Searching for the Perfect Friend Group
Literary Brat Packs, Lost Generations, and all the groups we wished we were in
I don’t have a lot of long-time friends. Or rather, the people I’m closest to are those I’ve met somewhat recently, like in the last 5ish years. I can’t quite decide if that’s a good or bad thing. On one hand, time and memories are the most irreplaceable elements, and you only have one chance to make them with others. You could meet a kindred spirit or even soul mate tomorrow, and no matter how close you become, your shared history will only begin then, and not a moment before.
On the other hand, history can also be a burden, even a cage. How many of us revert to our childhood selves when we’re with our parents, their mere presence changing our personalities? We’re not static beings, or at least we should hope we’re not. There is a tendency to romanticize our younger selves as less crafted and more genuine. But it’s often the exact opposite. So what good are shared memories if that past traps us into remaining characters whose skins we’ve happily shed?
Almost all of my 20s was spent in places where I was never going to stay for long. And I’ve only been the place where I was born and raised twice in the last 15 years because I no longer have any family there. That probably explains why my closest friends are not childhood friends, or high school friends, or college/law school friends, or anybody I met in between all that. So of course, every few years, I form a new group of friends. Or is that covering for some other unflattering reason for this pattern of behavior?

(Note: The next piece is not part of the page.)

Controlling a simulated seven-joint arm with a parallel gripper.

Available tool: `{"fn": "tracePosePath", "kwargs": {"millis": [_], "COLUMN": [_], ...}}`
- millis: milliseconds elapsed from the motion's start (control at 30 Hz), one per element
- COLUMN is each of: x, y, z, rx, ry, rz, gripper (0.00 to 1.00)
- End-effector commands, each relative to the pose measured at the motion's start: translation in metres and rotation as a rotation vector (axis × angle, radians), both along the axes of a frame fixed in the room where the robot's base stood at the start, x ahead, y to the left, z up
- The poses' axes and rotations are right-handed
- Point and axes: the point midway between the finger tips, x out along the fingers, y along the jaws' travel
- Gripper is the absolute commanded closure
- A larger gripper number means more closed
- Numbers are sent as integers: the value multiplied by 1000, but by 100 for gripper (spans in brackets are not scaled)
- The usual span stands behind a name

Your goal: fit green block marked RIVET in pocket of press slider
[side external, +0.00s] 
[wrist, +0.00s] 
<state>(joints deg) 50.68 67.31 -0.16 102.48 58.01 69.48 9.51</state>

It’s fascinating to read Bret Easton Ellis’ The Shards and Less Than Zero together. The former is his latest novel, published in 2023, while the latter is his first-ever published work. Both share many similarities, such as wealthy teenaged male protagonists who run in popular party circles, a 1980s Los Angeles setting, and copious amounts of drug use that induce more apathy than euphoria in its user. Both Bret and Clay (the main characters of The Shards and Less Than Zero, respectively) sleep with guys, though Clay is more bisexual while Bret is trying to hide his homosexuality. They both have beautiful and rich girlfriends with barely closeted movie mogul fathers in sham marriages.

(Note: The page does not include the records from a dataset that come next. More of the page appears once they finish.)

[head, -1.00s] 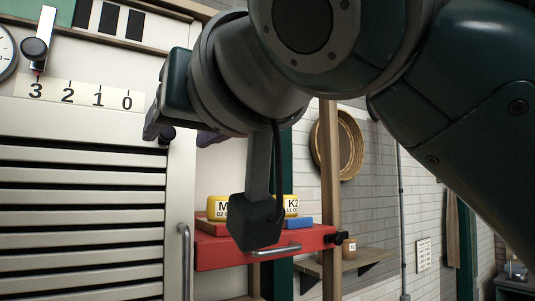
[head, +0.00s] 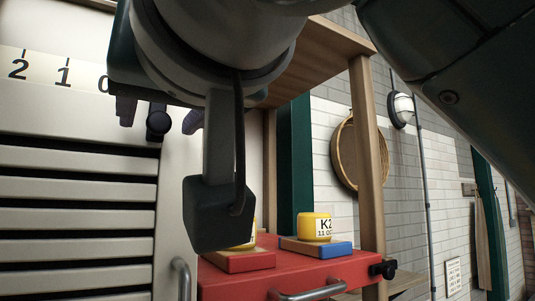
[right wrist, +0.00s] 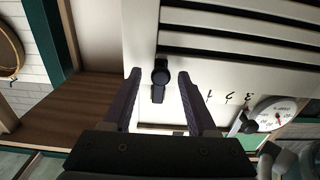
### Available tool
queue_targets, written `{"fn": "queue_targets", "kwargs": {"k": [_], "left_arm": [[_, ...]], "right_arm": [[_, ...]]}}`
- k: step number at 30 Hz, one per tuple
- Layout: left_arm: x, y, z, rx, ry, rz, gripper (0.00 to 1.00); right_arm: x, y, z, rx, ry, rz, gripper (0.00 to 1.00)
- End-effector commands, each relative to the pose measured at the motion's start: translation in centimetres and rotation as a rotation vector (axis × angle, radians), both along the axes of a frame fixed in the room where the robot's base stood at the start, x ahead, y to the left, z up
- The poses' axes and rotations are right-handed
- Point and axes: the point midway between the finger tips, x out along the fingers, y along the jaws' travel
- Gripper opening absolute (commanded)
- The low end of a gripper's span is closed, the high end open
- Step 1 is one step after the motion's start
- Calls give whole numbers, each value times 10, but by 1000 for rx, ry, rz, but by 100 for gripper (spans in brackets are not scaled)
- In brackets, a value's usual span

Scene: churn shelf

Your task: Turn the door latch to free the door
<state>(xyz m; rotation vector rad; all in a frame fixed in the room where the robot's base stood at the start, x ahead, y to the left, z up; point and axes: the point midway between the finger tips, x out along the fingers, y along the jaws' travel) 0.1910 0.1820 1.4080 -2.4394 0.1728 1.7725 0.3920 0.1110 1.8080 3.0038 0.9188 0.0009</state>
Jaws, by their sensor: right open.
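The door latch (head: 158,124) is a small black knob at the right edge of the white slatted door (head: 80,215), upper left in the head view. In the right wrist view the latch (right wrist: 160,73) has a round head and a short tab pointing toward my palm. My right gripper (head: 158,118) is open, one purple finger showing on each side of the latch. In the right wrist view the fingers (right wrist: 159,80) also flank it, apart from it; how deep it sits between them is unclear. My wrist hides part of the door's top. My left gripper is out of view.
A red drawer (head: 290,277) bears yellow tins (head: 315,227) on the right. A round dial (right wrist: 275,113) shows in the right wrist view.

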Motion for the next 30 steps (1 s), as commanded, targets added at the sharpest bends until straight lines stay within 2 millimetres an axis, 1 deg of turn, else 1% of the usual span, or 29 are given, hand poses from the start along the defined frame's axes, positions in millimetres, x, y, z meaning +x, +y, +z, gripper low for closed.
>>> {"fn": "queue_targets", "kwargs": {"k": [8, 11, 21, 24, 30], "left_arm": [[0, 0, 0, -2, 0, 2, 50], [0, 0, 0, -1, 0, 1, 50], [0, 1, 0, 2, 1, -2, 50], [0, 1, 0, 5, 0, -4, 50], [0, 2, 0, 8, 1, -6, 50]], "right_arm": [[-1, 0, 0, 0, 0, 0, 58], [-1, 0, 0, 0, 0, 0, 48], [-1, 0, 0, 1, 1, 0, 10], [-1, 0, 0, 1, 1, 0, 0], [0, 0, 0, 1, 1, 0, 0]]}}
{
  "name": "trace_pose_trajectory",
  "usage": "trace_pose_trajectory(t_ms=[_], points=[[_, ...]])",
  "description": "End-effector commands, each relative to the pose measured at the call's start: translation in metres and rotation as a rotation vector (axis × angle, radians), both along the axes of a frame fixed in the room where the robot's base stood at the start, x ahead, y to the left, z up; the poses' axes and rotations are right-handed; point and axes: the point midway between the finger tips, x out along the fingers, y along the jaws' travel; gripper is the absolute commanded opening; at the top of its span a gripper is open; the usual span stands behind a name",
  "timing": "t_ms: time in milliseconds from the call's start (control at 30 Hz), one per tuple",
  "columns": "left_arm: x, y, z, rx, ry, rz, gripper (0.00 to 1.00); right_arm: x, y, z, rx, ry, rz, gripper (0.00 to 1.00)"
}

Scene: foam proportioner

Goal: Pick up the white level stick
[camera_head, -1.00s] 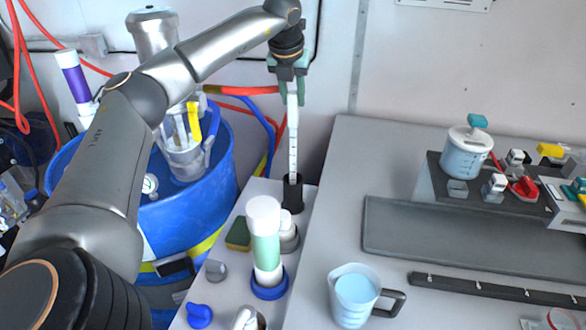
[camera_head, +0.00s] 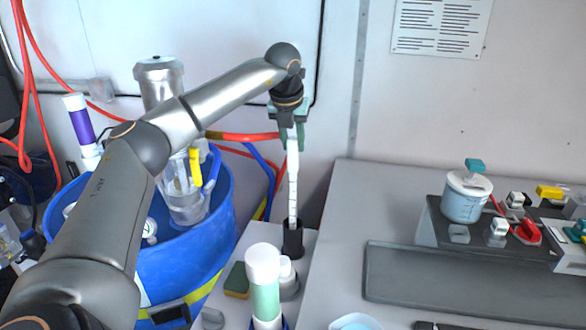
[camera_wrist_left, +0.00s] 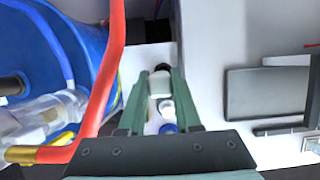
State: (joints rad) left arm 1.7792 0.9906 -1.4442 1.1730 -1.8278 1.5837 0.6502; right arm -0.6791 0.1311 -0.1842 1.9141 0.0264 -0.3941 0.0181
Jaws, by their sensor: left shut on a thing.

I liked The Shards the most out of any of Ellis’ novels, though that’s not exactly fulsome praise because I’ve never truly liked his other fiction like American Psycho and The Rules of Attraction. I’m more of a fan of his writing philosophy, especially as I’ve gotten older, which explains why I liked White—his non-fiction book about his thoughts on culture—more than his novels. Compared to Less Than Zero, The Shards is the more dramatic novel, a pseudo-memoir involving a sadistic serial killer named The Trawler. Yet I found the story much more grounded, with its past-tense elegiac prose more inviting than Less Than Zero’s choppy and frenetic present-tense narrative.
Despite the chill of disappointment I felt about Ryan leaving the Schaffers’ earlier I can now attest that Sunday in September was one of the last nights, if not the last night, I was ever fully happy and there was no fear.
vs.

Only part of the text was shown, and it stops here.